Il faut changer la réflexion en praxis. Mais quel sera le chemin ? Voici une proposition philosophique :
Démocratie, écologie spirituelle, Padeia.
Il me semble que la démocratie athénienne était une ébauche extraordinaire de ce que pourrait être un vrai régime démocratique et non pas une oligarchie marchande qui fabrique le consentement des masses grâce aux médias et à la propagande. Je renvoie à Castoriadis qui renoue avec l’idéal grec en proposant la démocratie directe. Des penseurs fabuleux ont été récemment horriblement conspués pour avoir proposé ce modèle inspiré par la Suisse et les gilets jaunes (le RIC).

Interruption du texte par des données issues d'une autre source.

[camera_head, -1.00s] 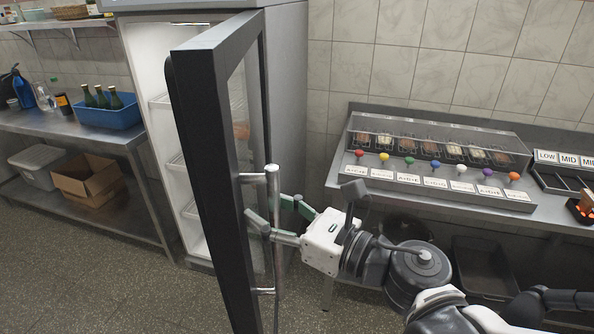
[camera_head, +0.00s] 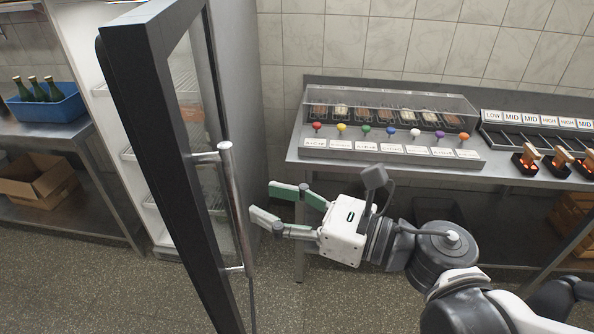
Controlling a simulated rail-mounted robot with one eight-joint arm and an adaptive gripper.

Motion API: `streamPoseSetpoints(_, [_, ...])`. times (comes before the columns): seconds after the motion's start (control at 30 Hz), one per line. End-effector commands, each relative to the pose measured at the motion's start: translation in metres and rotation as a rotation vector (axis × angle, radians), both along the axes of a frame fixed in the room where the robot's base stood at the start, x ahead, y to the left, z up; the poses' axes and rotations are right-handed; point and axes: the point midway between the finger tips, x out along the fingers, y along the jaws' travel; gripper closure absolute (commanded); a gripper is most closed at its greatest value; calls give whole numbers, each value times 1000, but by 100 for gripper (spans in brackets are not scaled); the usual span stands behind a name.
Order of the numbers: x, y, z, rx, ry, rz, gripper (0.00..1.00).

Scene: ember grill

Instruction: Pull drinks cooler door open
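The drinks cooler (camera_head: 243,60) stands at the left with its black-framed glass door (camera_head: 165,130) swung wide open toward me. White shelves show inside the cooler. A vertical metal handle bar (camera_head: 236,195) is on the door's face. My gripper (camera_head: 262,202) is just right of the handle, with its two fingers spread apart and pointing left. Nothing is between the fingers, and they appear clear of the handle.
A steel counter (camera_head: 300,152) at the right holds a clear-lidded case with coloured knobs (camera_head: 390,110) and labelled trays (camera_head: 540,140). At the left, a blue bin of bottles (camera_head: 50,105) stands on a steel table above a cardboard box (camera_head: 38,180). The floor below is clear.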

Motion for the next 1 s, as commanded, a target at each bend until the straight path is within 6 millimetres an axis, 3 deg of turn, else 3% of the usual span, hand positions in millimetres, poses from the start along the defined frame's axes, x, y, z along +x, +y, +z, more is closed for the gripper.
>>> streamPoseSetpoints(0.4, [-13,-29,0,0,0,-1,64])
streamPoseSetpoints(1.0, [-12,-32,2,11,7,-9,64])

Contre la fausse écologie politique et des grandes métropoles, il est temps de renouer avec la spiritualité écologique, qu’elle soit chrétienne (par exemple inspirée par Saint François d’Assise), animiste (il est temps d’arrêter la destruction des peuples premiers et le silence coupable qui l’entoure) ou même athée (et je pense que l’anthropologie anarchiste de Graeber ou de Scott est porteuse de potentialités fabuleuses). Il n’est nul besoin d’être croyant pour être spirituel. La spiritualité est un besoin de limites existentiel et nous avons relâché l’illimité qui nous détruit.
Enfin par Padeia, j’entends une éducation aux désirs sur le mode philosophique d’Epicure. Cet effort doit être la vigilance, l’ascèse d’une vie entière. On ne saurait lutter contre des désirs qui nous asservissent par la volonté seule. Spinoza nous enseigne que seuls des désirs authentiques, conformes à l’élévation de l’individu et à l’aspiration au sublime peuvent s’opposer à des désirs impropres. Il faut apprendre à aimer la vertu. Cela vient en pratiquant la vertu. L’habitude au bien, au bon et au vrai en font une seconde peau. L’empathie, la compassion, la délicatesse, la patience et la douceur sont des valeurs à réhabiliter dans un monde brutal et vulgaire.
Il est bon que l’Homme existe, et de cette certitude nous déduirons que nous pouvons aspirer à redevenir les bergers de l’être, les contemplateurs et les gardiens de la diversité admirables des cultures humaines et de la nature.